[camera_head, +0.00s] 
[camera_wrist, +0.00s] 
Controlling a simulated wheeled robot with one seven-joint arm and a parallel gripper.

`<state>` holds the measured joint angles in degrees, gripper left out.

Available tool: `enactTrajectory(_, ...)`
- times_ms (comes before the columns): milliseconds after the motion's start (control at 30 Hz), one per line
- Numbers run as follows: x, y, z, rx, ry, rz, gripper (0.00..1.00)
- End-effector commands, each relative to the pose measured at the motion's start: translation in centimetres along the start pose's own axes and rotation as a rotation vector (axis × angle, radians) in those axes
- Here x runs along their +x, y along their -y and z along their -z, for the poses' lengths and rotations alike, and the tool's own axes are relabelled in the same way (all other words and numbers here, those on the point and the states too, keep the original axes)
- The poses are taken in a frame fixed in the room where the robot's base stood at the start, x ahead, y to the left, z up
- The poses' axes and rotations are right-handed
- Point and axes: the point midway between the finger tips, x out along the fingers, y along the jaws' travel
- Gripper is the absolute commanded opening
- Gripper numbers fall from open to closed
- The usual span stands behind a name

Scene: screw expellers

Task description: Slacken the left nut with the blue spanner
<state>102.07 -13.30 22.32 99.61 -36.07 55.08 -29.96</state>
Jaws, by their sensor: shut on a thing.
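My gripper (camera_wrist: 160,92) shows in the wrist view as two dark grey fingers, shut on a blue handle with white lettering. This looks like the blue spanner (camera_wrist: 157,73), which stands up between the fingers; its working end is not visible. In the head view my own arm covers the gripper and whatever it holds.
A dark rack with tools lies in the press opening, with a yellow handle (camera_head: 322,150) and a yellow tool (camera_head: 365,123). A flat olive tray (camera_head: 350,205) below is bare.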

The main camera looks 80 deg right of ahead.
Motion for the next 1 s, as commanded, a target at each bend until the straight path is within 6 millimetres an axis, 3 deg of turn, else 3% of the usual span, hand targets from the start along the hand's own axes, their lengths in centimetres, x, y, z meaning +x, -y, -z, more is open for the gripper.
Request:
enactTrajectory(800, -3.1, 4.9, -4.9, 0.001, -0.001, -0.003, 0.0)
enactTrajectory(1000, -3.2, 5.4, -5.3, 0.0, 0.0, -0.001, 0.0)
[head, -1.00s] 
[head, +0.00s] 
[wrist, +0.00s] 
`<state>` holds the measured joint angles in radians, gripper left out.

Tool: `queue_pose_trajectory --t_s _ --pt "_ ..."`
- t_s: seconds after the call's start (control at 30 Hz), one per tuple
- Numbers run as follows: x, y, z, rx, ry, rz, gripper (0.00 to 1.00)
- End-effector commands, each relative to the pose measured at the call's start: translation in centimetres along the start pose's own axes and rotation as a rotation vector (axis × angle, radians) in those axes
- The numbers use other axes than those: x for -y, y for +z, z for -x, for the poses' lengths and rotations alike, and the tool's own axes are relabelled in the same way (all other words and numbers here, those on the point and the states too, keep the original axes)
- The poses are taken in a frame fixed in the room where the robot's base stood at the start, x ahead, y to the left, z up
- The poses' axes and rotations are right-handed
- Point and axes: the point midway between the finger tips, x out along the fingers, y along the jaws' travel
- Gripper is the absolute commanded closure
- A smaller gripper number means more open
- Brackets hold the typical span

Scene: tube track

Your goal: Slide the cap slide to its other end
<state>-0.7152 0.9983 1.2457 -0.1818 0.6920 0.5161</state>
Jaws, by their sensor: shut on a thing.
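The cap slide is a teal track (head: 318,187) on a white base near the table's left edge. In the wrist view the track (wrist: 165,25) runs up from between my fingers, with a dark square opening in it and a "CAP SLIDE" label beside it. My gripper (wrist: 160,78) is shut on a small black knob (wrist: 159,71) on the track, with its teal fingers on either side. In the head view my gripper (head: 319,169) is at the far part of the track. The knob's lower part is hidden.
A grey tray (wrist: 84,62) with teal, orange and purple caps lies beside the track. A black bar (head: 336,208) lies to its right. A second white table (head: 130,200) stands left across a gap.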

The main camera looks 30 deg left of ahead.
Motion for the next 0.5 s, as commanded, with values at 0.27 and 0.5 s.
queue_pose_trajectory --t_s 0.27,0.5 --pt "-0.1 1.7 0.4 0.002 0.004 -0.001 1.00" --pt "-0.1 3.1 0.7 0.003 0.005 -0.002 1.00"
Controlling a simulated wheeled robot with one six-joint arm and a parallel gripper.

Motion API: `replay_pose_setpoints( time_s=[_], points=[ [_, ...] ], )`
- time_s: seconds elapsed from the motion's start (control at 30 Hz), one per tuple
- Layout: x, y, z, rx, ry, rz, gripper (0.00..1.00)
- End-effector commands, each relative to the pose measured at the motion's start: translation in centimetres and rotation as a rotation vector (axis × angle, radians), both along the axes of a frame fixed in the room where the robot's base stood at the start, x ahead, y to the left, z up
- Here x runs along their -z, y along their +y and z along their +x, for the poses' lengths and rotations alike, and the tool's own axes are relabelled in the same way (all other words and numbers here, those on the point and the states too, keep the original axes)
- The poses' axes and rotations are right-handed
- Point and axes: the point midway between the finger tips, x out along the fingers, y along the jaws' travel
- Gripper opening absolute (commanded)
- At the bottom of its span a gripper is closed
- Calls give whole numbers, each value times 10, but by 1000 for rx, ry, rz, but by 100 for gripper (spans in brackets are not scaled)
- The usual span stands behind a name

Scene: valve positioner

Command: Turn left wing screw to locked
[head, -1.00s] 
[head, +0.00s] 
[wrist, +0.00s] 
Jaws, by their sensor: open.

--- --- ---

What is asked: Repeat every entry exactly as written above.

Full response:
[camera_head, +0.00s] 
[camera_wrist, +0.00s] 
Controlling a simulated wheeled robot with one seven-joint arm and a parallel gripper.

`<state>` holds the measured joint angles in degrees, gripper left out.

Available tool: `enactTrajectory(_, ...)`
- times_ms (comes before the columns): milliseconds after the motion's start (control at 30 Hz), one per line
- Numbers run as follows: x, y, z, rx, ry, rz, gripper (0.00..1.00)
- End-effector commands, each relative to the pose measured at the motion's start: translation in centimetres along the start pose's own axes and rotation as a rotation vector (axis × angle, radians) in those axes
- Here x runs along their +x, y along their -y and z along their -z, for the poses' lengths and rotations alike, and the tool's own axes are relabelled in the same way (all other words and numbers here, those on the point and the states too, keep the original axes)
- The poses are taken in a frame fixed in the room where the robot's base stood at the start, x ahead, y to the left, z up
- The poses' axes and rotations are right-handed
- Point and axes: the point midway between the finger tips, x out along the fingers, y along the jaws' travel
- Gripper is the absolute commanded opening
- Gripper numbers fall from open to closed
- The usual span stands behind a name

Scene: screw expellers

Task description: Slacken the left nut with the blue spanner
<state>102.07 -13.30 22.32 99.61 -36.07 55.08 -29.96</state>
Jaws, by their sensor: shut on a thing.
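My gripper (camera_wrist: 160,92) shows in the wrist view as two dark grey fingers, shut on a blue handle with white lettering. This looks like the blue spanner (camera_wrist: 157,73), which stands up between the fingers; its working end is not visible. In the head view my own arm covers the gripper and whatever it holds.
A dark rack with tools lies in the press opening, with a yellow handle (camera_head: 322,150) and a yellow tool (camera_head: 365,123). A flat olive tray (camera_head: 350,205) below is bare.

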The main camera looks 80 deg right of ahead.
Motion for the next 1 s, as commanded, a target at each bend until the straight path is within 6 millimetres an axis, 3 deg of turn, else 3% of the usual span, hand targets from the start along the hand's own axes, their lengths in centimetres, x, y, z meaning +x, -y, -z, more is open for the gripper.
Request:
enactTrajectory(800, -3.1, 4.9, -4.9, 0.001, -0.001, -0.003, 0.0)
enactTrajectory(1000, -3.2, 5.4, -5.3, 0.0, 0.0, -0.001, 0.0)
[head, -1.00s] 
[head, +0.00s] 
[wrist, +0.00s] 
`<state>` holds the measured joint angles in radians, gripper left out.

Tool: `queue_pose_trajectory --t_s _ --pt "_ ..."`
- t_s: seconds after the call's start (control at 30 Hz), one per tuple
- Numbers run as follows: x, y, z, rx, ry, rz, gripper (0.00 to 1.00)
- End-effector commands, each relative to the pose measured at the call's start: translation in centimetres along the start pose's own axes and rotation as a rotation vector (axis × angle, radians) in those axes
- The numbers use other axes than those: x for -y, y for +z, z for -x, for the poses' lengths and rotations alike, and the tool's own axes are relabelled in the same way (all other words and numbers here, those on the point and the states too, keep the original axes)
- The poses are taken in a frame fixed in the room where the robot's base stood at the start, x ahead, y to the left, z up
- The poses' axes and rotations are right-handed
- Point and axes: the point midway between the finger tips, x out along the fingers, y along the jaws' travel
- Gripper is the absolute commanded closure
- A smaller gripper number means more open
- Brackets hold the typical span

Scene: tube track

Your goal: Slide the cap slide to its other end
<state>-0.7152 0.9983 1.2457 -0.1818 0.6920 0.5161</state>
Jaws, by their sensor: shut on a thing.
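The cap slide is a teal track (head: 318,187) on a white base near the table's left edge. In the wrist view the track (wrist: 165,25) runs up from between my fingers, with a dark square opening in it and a "CAP SLIDE" label beside it. My gripper (wrist: 160,78) is shut on a small black knob (wrist: 159,71) on the track, with its teal fingers on either side. In the head view my gripper (head: 319,169) is at the far part of the track. The knob's lower part is hidden.
A grey tray (wrist: 84,62) with teal, orange and purple caps lies beside the track. A black bar (head: 336,208) lies to its right. A second white table (head: 130,200) stands left across a gap.

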The main camera looks 30 deg left of ahead.
Motion for the next 0.5 s, as commanded, with values at 0.27 and 0.5 s.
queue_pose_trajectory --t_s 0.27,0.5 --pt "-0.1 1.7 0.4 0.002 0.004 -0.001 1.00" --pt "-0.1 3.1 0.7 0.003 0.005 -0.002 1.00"
Controlling a simulated wheeled robot with one six-joint arm and a parallel gripper.

Motion API: `replay_pose_setpoints( time_s=[_], points=[ [_, ...] ], )`
- time_s: seconds elapsed from the motion's start (control at 30 Hz), one per tuple
- Layout: x, y, z, rx, ry, rz, gripper (0.00..1.00)
- End-effector commands, each relative to the pose measured at the motion's start: translation in centimetres and rotation as a rotation vector (axis × angle, radians), both along the axes of a frame fixed in the room where the robot's base stood at the start, x ahead, y to the left, z up
- Here x runs along their -z, y along their +y and z along their +x, for the poses' lengths and rotations alike, and the tool's own axes are relabelled in the same way (all other words and numbers here, those on the point and the states too, keep the original axes)
- The poses' axes and rotations are right-handed
- Point and axes: the point midway between the finger tips, x out along the fingers, y along the jaws' travel
- Gripper opening absolute (commanded)
- At the bottom of its span a gripper is closed
- Calls give whole numbers, each value times 10, but by 1000 for rx, ry, rz, but by 100 for gripper (spans in brackets are not scaled)
- The usual span stands behind a name

Scene: valve positioner

Command: Turn left wing screw to locked
[head, -1.00s] 
[head, +0.00s] 
[wrist, +0.00s] 
Jaws, by their sensor: open.

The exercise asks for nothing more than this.